*Exercise prompt*. In the records below, find the line that contains "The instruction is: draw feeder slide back" and the line that contains "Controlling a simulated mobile"; write out exactly those two lines and everything between them, without the pictures.

* Start Data to process *

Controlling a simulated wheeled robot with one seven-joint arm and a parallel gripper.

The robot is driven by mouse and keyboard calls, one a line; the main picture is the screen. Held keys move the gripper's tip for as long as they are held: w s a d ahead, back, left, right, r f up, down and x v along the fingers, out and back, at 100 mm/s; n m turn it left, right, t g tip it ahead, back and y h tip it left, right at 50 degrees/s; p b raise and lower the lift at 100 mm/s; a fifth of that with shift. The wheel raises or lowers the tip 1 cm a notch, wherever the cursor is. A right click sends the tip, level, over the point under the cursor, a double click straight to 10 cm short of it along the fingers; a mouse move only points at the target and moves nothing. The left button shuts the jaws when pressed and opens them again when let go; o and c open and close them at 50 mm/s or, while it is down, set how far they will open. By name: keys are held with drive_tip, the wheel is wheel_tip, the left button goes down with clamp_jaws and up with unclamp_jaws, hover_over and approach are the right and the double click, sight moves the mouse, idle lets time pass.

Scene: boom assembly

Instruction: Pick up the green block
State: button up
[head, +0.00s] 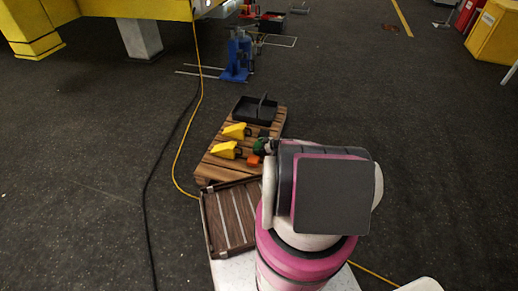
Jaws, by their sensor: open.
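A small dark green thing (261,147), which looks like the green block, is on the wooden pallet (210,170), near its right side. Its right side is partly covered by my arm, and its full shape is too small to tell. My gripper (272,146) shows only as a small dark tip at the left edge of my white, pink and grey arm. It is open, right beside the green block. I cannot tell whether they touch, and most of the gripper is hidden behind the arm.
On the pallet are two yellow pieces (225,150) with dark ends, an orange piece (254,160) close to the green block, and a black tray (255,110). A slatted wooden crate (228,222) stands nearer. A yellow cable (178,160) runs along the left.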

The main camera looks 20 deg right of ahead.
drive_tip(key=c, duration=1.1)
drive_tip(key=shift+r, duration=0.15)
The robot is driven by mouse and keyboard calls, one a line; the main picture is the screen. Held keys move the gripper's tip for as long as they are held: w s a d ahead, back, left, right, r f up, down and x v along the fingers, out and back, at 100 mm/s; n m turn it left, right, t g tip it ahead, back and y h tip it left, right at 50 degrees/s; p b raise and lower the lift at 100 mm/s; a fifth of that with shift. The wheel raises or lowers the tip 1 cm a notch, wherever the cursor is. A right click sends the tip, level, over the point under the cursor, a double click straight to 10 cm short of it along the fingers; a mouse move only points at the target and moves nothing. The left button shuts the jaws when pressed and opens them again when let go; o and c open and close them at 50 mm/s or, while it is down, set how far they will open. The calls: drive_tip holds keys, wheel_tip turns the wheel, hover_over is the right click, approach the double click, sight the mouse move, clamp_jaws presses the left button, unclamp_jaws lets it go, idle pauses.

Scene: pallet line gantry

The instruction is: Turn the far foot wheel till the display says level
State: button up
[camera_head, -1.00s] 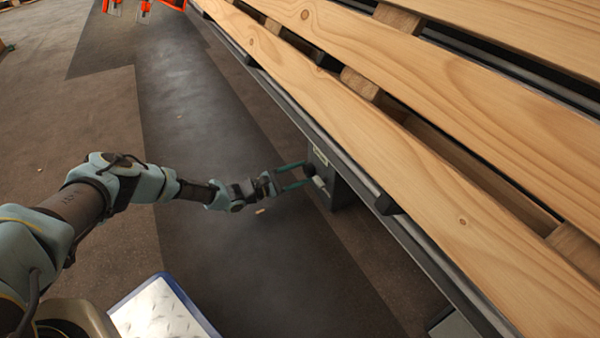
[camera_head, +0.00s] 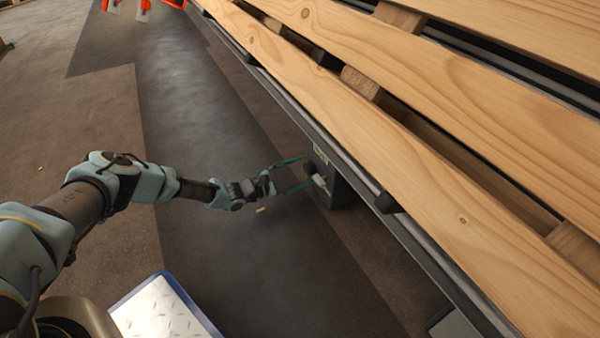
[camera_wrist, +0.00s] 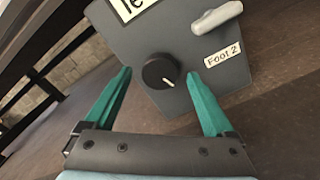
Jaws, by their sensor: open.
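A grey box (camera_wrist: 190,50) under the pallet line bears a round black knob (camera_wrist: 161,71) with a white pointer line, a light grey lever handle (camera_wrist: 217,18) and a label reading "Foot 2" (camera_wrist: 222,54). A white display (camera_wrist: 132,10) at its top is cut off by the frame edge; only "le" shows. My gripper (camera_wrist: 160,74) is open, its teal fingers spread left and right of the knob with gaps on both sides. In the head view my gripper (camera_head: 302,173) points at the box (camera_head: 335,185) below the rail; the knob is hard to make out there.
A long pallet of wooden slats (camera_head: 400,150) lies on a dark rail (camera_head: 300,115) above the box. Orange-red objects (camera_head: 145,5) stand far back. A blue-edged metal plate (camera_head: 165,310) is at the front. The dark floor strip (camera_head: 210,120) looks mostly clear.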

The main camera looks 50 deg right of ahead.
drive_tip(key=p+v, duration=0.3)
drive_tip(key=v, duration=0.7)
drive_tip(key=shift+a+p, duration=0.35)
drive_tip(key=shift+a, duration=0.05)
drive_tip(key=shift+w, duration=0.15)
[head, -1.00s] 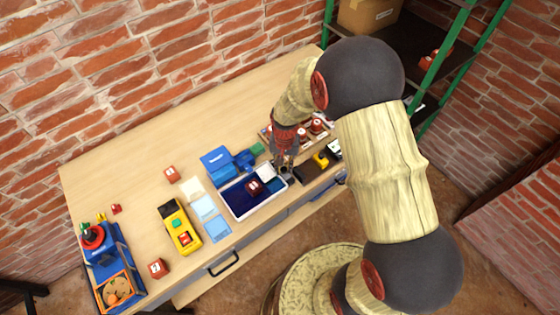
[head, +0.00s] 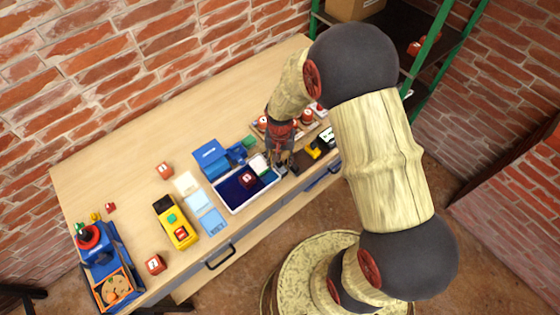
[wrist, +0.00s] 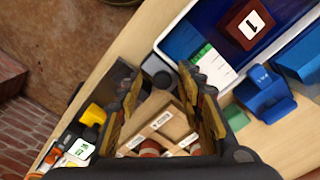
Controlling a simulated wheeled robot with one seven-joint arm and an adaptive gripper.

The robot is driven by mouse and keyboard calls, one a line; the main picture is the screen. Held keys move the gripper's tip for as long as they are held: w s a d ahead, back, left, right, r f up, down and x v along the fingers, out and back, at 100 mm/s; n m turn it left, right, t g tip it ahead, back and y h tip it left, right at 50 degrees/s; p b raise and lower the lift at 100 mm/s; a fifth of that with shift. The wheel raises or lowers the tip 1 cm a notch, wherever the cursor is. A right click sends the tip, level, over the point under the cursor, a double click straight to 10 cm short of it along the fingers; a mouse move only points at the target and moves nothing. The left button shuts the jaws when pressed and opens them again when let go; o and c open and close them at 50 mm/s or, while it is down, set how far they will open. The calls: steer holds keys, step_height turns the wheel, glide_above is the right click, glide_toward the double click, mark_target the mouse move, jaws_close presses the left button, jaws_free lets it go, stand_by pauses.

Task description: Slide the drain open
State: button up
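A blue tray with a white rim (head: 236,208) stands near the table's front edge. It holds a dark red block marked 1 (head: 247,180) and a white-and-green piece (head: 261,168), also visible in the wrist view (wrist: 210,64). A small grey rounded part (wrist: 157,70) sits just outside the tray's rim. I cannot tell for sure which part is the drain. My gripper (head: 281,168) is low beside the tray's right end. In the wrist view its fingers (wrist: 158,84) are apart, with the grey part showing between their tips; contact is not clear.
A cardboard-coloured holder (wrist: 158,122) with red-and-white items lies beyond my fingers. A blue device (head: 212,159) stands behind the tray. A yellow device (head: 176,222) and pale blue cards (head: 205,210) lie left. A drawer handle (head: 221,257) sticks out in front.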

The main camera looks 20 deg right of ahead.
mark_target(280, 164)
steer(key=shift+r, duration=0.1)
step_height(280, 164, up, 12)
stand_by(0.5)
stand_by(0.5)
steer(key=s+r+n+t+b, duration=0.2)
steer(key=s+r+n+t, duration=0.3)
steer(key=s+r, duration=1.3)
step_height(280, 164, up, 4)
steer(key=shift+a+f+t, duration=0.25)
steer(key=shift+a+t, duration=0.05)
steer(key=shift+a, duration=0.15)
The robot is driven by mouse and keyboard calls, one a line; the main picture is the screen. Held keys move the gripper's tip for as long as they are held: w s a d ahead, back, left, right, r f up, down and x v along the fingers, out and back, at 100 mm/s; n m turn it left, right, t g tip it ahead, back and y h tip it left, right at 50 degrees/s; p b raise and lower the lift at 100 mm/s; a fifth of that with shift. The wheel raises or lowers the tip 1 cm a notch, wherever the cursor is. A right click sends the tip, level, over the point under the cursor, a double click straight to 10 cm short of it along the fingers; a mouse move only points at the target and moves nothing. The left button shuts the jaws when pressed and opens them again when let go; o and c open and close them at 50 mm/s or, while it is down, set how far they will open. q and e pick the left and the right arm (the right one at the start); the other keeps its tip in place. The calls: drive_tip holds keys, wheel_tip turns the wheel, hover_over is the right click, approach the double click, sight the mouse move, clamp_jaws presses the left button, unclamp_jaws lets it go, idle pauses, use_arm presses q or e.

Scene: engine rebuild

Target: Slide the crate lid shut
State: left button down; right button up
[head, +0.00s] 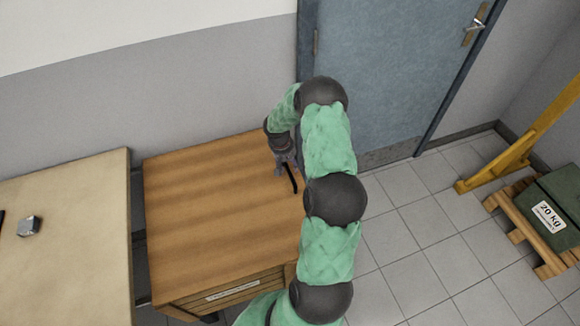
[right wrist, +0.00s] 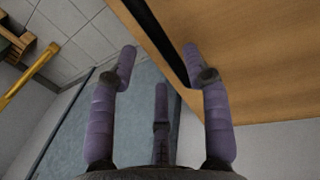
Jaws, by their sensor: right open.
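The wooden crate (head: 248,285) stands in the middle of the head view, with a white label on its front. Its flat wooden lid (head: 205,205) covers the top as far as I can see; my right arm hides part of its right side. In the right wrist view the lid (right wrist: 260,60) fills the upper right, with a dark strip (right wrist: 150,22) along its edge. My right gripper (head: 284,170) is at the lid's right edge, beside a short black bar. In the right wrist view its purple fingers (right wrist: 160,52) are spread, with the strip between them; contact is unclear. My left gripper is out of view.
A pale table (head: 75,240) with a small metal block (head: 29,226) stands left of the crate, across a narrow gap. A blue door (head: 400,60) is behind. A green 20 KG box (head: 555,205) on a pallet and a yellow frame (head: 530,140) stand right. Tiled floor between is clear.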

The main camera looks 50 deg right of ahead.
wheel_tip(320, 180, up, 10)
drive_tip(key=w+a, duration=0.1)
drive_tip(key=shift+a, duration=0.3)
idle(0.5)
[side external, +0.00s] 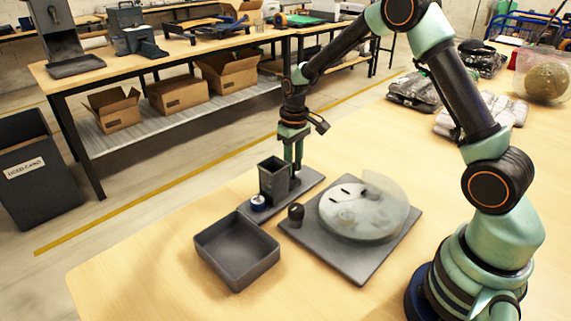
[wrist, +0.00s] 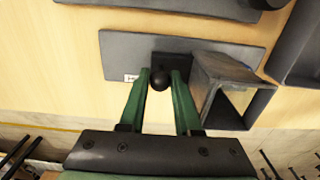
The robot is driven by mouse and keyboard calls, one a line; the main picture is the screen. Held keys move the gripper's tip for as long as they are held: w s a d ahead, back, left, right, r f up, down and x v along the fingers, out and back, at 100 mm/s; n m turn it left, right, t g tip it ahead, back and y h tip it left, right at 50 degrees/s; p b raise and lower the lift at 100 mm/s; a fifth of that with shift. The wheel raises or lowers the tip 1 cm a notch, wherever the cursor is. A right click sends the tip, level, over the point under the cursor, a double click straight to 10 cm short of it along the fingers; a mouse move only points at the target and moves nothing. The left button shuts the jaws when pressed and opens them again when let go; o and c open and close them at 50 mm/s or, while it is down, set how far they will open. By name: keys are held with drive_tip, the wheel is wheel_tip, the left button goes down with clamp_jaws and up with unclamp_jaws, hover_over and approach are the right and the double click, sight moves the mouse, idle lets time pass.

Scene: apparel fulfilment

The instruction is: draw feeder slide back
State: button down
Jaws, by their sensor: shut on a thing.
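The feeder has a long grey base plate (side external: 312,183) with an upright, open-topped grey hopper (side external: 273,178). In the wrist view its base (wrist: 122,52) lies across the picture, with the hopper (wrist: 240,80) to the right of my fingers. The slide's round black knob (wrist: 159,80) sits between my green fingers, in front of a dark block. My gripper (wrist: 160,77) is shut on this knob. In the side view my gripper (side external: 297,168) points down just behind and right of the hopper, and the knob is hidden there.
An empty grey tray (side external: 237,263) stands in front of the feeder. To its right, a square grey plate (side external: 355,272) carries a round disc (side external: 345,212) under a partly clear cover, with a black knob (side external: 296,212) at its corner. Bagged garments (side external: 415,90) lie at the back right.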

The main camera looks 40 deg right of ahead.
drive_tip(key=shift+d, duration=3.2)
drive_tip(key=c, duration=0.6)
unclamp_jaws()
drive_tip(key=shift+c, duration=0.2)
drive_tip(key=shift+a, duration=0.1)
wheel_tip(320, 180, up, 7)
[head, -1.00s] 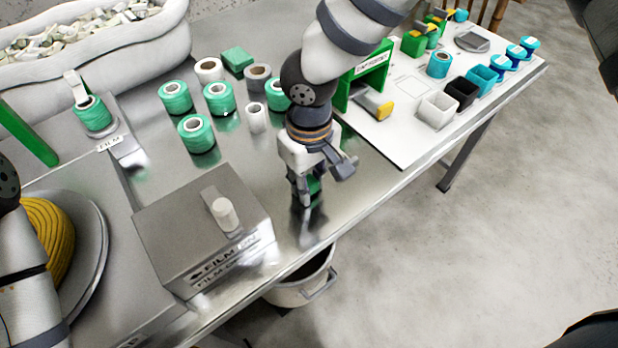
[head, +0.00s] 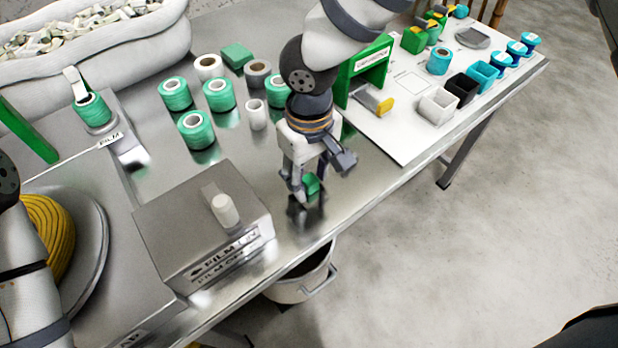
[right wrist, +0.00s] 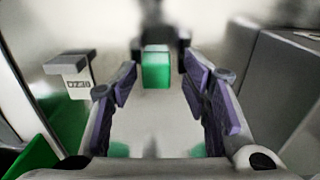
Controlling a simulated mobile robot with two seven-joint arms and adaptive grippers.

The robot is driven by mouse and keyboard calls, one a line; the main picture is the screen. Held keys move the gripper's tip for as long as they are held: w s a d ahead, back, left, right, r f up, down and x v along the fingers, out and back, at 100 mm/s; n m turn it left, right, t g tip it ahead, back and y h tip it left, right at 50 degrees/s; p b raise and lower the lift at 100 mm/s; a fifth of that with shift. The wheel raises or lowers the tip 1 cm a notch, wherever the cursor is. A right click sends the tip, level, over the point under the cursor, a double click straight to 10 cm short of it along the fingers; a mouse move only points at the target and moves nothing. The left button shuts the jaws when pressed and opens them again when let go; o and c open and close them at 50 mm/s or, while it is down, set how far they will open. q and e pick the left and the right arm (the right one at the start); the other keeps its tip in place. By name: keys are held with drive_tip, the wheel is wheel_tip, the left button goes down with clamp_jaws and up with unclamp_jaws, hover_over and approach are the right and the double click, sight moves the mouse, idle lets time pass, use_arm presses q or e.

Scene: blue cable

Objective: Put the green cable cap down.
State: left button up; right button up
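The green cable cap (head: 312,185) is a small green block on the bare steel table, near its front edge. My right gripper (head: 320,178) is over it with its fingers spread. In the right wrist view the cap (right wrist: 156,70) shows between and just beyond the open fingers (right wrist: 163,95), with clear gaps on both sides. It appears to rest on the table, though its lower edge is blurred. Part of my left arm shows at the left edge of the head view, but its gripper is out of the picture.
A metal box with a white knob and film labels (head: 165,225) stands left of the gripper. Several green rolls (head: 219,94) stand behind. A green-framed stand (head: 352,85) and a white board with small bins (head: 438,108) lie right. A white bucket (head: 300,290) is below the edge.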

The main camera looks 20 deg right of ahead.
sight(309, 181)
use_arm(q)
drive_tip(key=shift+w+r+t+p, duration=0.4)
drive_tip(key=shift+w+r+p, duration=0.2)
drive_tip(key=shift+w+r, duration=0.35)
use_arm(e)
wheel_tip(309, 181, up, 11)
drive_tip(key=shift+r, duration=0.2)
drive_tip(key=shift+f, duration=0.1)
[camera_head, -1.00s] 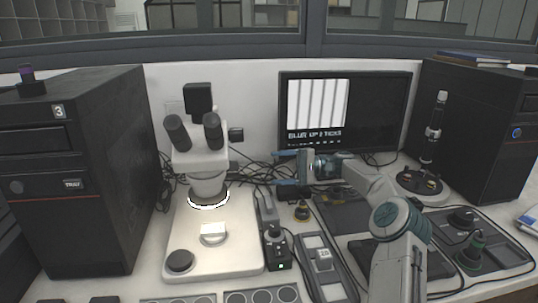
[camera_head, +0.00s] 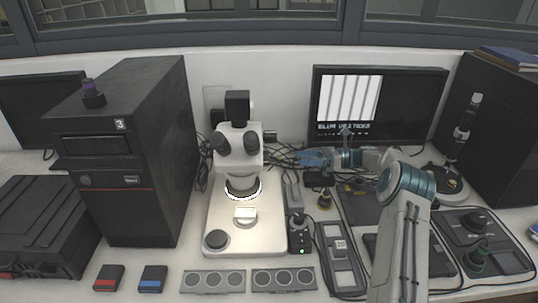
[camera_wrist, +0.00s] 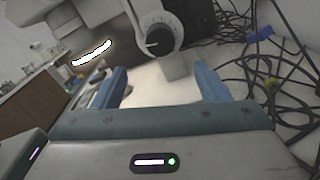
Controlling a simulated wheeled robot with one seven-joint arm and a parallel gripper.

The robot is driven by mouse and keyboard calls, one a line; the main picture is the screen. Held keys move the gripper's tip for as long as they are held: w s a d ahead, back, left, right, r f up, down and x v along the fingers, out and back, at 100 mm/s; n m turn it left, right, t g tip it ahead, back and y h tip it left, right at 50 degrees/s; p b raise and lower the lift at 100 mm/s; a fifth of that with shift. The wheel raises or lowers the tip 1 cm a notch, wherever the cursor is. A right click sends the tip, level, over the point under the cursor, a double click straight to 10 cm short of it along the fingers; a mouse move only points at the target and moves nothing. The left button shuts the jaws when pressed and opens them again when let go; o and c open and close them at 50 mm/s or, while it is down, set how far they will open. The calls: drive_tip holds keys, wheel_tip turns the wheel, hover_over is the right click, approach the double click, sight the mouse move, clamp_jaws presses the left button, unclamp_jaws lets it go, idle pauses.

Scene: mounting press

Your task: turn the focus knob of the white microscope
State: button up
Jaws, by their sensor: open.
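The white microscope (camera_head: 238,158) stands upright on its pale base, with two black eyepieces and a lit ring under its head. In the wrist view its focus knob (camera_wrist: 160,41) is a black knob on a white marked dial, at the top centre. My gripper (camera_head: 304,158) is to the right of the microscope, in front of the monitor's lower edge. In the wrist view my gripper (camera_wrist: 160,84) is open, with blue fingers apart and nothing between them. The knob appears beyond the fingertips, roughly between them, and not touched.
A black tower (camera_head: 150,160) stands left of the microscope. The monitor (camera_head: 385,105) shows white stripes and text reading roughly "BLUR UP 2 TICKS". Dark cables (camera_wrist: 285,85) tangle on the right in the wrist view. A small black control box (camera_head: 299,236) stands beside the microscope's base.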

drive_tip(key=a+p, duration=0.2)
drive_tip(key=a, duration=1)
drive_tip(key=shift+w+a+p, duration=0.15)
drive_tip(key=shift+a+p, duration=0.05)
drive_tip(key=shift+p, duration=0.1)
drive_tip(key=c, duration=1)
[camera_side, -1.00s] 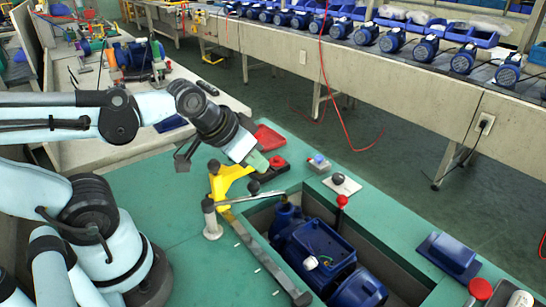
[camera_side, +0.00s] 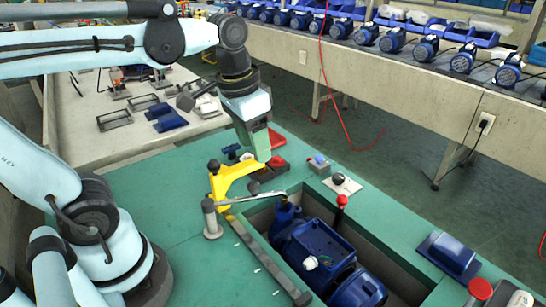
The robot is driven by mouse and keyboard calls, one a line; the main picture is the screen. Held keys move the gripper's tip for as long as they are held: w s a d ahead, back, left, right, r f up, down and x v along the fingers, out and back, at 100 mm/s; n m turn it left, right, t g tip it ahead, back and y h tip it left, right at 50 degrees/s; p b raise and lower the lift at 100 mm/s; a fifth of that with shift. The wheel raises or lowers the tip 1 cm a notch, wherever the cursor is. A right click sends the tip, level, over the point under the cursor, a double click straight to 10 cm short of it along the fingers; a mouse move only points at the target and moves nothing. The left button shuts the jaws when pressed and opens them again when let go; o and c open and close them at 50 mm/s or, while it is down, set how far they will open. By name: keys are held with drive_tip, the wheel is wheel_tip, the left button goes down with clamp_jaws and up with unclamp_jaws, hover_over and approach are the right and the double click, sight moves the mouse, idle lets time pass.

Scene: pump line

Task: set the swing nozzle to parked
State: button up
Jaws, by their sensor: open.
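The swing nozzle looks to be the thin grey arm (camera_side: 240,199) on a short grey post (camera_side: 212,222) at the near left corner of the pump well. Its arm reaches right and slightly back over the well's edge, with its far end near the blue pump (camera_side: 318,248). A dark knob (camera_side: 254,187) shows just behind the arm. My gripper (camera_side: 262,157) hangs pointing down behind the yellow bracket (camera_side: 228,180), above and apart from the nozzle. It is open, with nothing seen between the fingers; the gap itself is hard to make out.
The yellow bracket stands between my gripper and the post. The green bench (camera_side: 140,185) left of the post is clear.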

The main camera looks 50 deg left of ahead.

* End Data to process *

*Solution for this task*.
The instruction is: draw feeder slide back
State: button down
Jaws, by their sensor: shut on a thing.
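The feeder has a long grey base plate (side external: 312,183) with an upright, open-topped grey hopper (side external: 273,178). In the wrist view its base (wrist: 122,52) lies across the picture, with the hopper (wrist: 240,80) to the right of my fingers. The slide's round black knob (wrist: 159,80) sits between my green fingers, in front of a dark block. My gripper (wrist: 160,77) is shut on this knob. In the side view my gripper (side external: 297,168) points down just behind and right of the hopper, and the knob is hidden there.
An empty grey tray (side external: 237,263) stands in front of the feeder. To its right, a square grey plate (side external: 355,272) carries a round disc (side external: 345,212) under a partly clear cover, with a black knob (side external: 296,212) at its corner. Bagged garments (side external: 415,90) lie at the back right.

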The main camera looks 40 deg right of ahead.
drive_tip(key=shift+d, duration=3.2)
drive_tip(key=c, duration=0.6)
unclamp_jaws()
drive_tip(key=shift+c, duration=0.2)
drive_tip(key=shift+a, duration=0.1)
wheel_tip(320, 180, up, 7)
[head, -1.00s] 
[head, +0.00s] 
[right wrist, +0.00s] 
Controlling a simulated mobile robot with two seven-joint arms and adaptive grippers.

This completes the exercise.